TASK TO COMPLETE -
Type out all the records word for word. Any pictures are to be left out.

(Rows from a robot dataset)
#####
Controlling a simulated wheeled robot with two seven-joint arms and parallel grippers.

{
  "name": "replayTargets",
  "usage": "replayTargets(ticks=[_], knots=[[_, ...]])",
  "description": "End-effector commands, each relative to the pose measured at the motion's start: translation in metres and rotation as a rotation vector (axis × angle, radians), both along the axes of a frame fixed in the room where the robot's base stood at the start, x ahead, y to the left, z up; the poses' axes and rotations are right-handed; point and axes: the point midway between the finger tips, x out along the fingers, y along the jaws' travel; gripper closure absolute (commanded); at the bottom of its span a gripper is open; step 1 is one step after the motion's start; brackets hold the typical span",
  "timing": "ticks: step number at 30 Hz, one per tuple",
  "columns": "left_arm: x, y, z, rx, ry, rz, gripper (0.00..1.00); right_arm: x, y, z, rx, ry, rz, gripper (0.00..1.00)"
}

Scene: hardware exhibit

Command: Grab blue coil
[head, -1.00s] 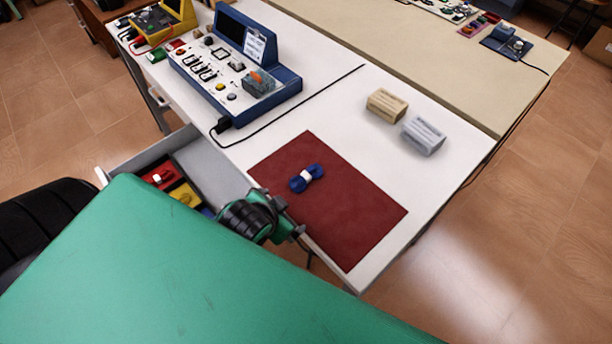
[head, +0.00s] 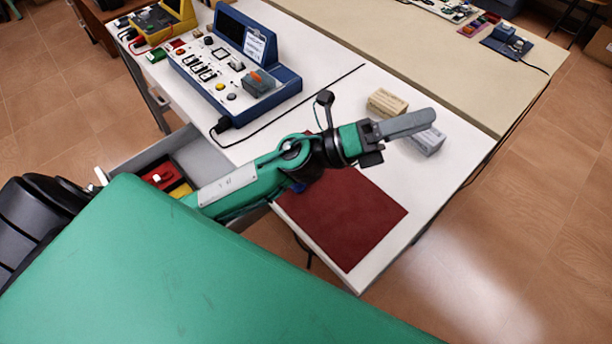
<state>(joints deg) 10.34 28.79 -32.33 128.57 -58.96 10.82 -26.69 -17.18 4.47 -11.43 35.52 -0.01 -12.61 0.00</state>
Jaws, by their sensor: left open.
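The blue coil (head: 298,188) lies on the dark red mat (head: 345,215) on the white table. My left arm passes over it, and only a small blue bit shows at the arm's lower edge. My left gripper (head: 408,125) is open, beyond the mat's far edge and in front of the grey-white box. It is well to the right of the coil in the picture. One long grey finger shows clearly; the other is hard to make out. I see nothing between the fingers. My right gripper is not in view.
A beige box (head: 387,102) and a grey-white box (head: 430,141) stand close to the gripper. A blue instrument console (head: 262,88) stands at the back left, with a black cable across the table. An open drawer (head: 128,160) holds red and yellow items.

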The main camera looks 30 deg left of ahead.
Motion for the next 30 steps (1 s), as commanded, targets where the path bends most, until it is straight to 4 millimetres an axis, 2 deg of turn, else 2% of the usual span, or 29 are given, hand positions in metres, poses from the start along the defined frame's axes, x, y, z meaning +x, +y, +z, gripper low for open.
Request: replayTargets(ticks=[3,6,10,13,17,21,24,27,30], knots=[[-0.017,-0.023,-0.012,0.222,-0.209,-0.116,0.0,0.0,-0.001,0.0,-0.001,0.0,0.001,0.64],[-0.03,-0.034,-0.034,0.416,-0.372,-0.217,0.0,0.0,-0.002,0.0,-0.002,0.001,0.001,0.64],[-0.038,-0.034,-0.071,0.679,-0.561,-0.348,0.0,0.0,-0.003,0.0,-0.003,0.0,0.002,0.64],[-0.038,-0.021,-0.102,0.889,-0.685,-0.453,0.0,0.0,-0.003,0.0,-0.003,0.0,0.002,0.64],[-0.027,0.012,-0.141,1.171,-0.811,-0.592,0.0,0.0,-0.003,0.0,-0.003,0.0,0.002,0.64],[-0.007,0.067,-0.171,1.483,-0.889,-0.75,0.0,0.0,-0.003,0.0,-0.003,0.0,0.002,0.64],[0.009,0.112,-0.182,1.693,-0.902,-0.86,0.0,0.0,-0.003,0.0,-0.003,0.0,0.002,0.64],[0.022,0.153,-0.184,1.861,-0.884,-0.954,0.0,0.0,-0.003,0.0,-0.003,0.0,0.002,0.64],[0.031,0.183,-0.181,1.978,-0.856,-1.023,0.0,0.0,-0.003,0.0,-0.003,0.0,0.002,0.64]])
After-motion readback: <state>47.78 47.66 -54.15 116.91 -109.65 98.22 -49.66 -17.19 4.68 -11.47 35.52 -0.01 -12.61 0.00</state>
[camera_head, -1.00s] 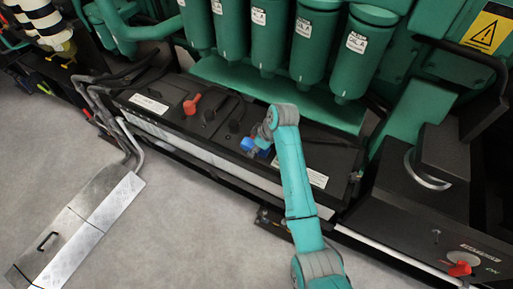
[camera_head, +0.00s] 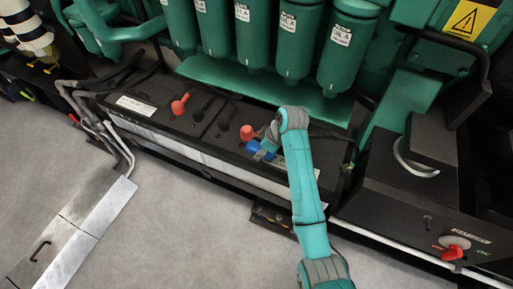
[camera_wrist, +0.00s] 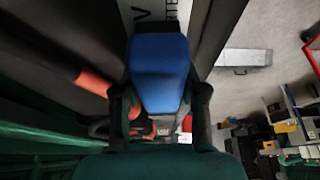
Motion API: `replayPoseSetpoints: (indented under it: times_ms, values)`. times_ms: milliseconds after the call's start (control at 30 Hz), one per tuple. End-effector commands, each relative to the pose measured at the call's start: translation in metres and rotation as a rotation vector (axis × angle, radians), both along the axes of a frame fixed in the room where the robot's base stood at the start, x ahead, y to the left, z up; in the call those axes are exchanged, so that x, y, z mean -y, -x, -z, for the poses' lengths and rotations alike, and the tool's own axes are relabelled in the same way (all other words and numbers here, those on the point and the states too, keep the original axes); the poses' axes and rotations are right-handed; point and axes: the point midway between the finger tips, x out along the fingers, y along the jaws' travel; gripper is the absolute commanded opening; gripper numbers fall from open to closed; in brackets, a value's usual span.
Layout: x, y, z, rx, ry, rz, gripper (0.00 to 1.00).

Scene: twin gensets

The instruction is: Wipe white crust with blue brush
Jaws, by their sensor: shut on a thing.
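My gripper (camera_head: 265,147) is shut on the blue brush (camera_head: 254,148), low over the right-hand black battery. In the wrist view the brush's blue block (camera_wrist: 160,72) sits between the two dark fingers of my gripper (camera_wrist: 160,100). The brush's bristles are hidden, and I cannot tell whether it touches the battery. A red terminal cap (camera_head: 247,132) stands just behind and left of the brush. I cannot make out any white crust; the gripper and brush cover part of the battery top.
Another red cap (camera_head: 180,104) stands on the left-hand battery. Green filter canisters (camera_head: 296,45) hang behind the batteries. A black box with a red switch (camera_head: 453,253) is at the right. A metal cover plate (camera_head: 75,225) lies on the open grey floor at left.

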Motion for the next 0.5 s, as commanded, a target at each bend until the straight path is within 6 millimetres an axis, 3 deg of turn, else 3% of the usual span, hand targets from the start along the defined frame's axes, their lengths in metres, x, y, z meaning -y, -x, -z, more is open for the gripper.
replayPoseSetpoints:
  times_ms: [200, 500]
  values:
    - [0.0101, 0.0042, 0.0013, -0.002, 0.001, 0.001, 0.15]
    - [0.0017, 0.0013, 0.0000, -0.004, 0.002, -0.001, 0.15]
#####
WORKED SOLUTION -
Controlling a simulated wheeled robot with two seven-joint arms and parallel grippers.

{
  "name": "replayTargets",
  "usage": "replayTargets(ticks=[_], knots=[[_, ...]])",
  "description": "End-effector commands, each relative to the pose measured at the motion's start: translation in metres and rotation as a rotation vector (axis × angle, radians), both along the axes of a frame fixed in the room where the robot's base stood at the start, x ahead, y to the left, z up; the poses' axes and rotations are right-handed; point and axes: the point midway between the finger tips, x out along the fingers, y along the jaws' travel; gripper closure absolute (commanded); at the bottom of its span a gripper is open; step 1 is one step after the motion's start; brackets hold the typical span",
  "timing": "ticks: step number at 30 Hz, one per tuple",
  "columns": "left_arm: x, y, z, rx, ry, rz, gripper (0.00..1.00); right_arm: x, y, z, rx, ry, rz, gripper (0.00..1.00)"
}

Scene: hardware exhibit

Command: Grab blue coil
[head, -1.00s] 
[head, +0.00s] 
<state>(joints deg) 10.34 28.79 -32.33 128.57 -58.96 10.82 -26.69 -17.18 4.47 -11.43 35.52 -0.01 -12.61 0.00</state>
Jaws, by their sensor: left open.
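The blue coil (head: 298,188) lies on the dark red mat (head: 345,215) on the white table. My left arm passes over it, and only a small blue bit shows at the arm's lower edge. My left gripper (head: 408,125) is open, beyond the mat's far edge and in front of the grey-white box. It is well to the right of the coil in the picture. One long grey finger shows clearly; the other is hard to make out. I see nothing between the fingers. My right gripper is not in view.
A beige box (head: 387,102) and a grey-white box (head: 430,141) stand close to the gripper. A blue instrument console (head: 262,88) stands at the back left, with a black cable across the table. An open drawer (head: 128,160) holds red and yellow items.

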The main camera looks 30 deg left of ahead.
Motion for the next 30 steps (1 s), as commanded, targets where the path bends most, until it is straight to 4 millimetres an axis, 2 deg of turn, else 2% of the usual span, or 29 are given, hand positions in metres, poses from the start along the defined frame's axes, x, y, z meaning +x, +y, +z, gripper low for open.
Request: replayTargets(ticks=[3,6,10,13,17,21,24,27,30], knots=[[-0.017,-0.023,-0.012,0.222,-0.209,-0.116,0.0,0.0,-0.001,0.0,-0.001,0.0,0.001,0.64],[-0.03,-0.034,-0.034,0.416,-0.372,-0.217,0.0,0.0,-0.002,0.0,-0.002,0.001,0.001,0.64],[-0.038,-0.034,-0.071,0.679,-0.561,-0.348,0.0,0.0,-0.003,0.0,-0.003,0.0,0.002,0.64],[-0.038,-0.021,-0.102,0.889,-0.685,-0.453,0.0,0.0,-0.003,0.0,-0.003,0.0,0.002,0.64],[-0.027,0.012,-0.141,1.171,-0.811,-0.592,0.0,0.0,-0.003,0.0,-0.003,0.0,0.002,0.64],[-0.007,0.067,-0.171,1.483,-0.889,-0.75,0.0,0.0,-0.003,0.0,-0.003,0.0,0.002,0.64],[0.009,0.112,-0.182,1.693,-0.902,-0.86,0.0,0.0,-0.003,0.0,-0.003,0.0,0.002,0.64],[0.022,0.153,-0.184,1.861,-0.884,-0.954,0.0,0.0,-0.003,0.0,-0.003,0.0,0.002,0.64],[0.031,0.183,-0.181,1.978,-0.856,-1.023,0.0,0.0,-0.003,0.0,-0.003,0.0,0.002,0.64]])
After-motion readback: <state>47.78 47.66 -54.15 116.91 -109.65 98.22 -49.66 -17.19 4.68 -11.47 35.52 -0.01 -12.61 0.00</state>
[camera_head, -1.00s] 
[camera_head, +0.00s] 
[camera_wrist, +0.00s] 
Motion API: `replayPoseSetpoints: (indented under it: times_ms, values)`. times_ms: milliseconds after the call's start (control at 30 Hz), one per tuple. End-effector commands, each relative to the pose measured at the call's start: translation in metres and rotation as a rotation vector (axis × angle, radians), both along the axes of a frame fixed in the room where the robot's base stood at the start, x ahead, y to the left, z up; in the call those axes are exchanged, so that x, y, z mean -y, -x, -z, for the poses' lengths and rotations alike, and the tool's own axes are relabelled in the same way (all other words and numbers here, those on the point and the states too, keep the original axes); the poses' axes and rotations are right-handed; point and axes: the point midway between the finger tips, x out along the fingers, y along the jaws' travel; gripper is the absolute commanded opening; gripper numbers fall from open to closed; in brackets, a value's usual span.
Layout: x, y, z, rx, ry, rz, gripper (0.00 to 1.00).

Scene: twin gensets

The instruction is: Wipe white crust with blue brush
Jaws, by their sensor: shut on a thing.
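My gripper (camera_head: 265,147) is shut on the blue brush (camera_head: 254,148), low over the right-hand black battery. In the wrist view the brush's blue block (camera_wrist: 160,72) sits between the two dark fingers of my gripper (camera_wrist: 160,100). The brush's bristles are hidden, and I cannot tell whether it touches the battery. A red terminal cap (camera_head: 247,132) stands just behind and left of the brush. I cannot make out any white crust; the gripper and brush cover part of the battery top.
Another red cap (camera_head: 180,104) stands on the left-hand battery. Green filter canisters (camera_head: 296,45) hang behind the batteries. A black box with a red switch (camera_head: 453,253) is at the right. A metal cover plate (camera_head: 75,225) lies on the open grey floor at left.

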Motion for the next 0.5 s, as commanded, a target at each bend until the straight path is within 6 millimetres an axis, 3 deg of turn, else 3% of the usual span, hand targets from the start along the defined frame's axes, their lengths in metres, x, y, z meaning -y, -x, -z, more is open for the gripper.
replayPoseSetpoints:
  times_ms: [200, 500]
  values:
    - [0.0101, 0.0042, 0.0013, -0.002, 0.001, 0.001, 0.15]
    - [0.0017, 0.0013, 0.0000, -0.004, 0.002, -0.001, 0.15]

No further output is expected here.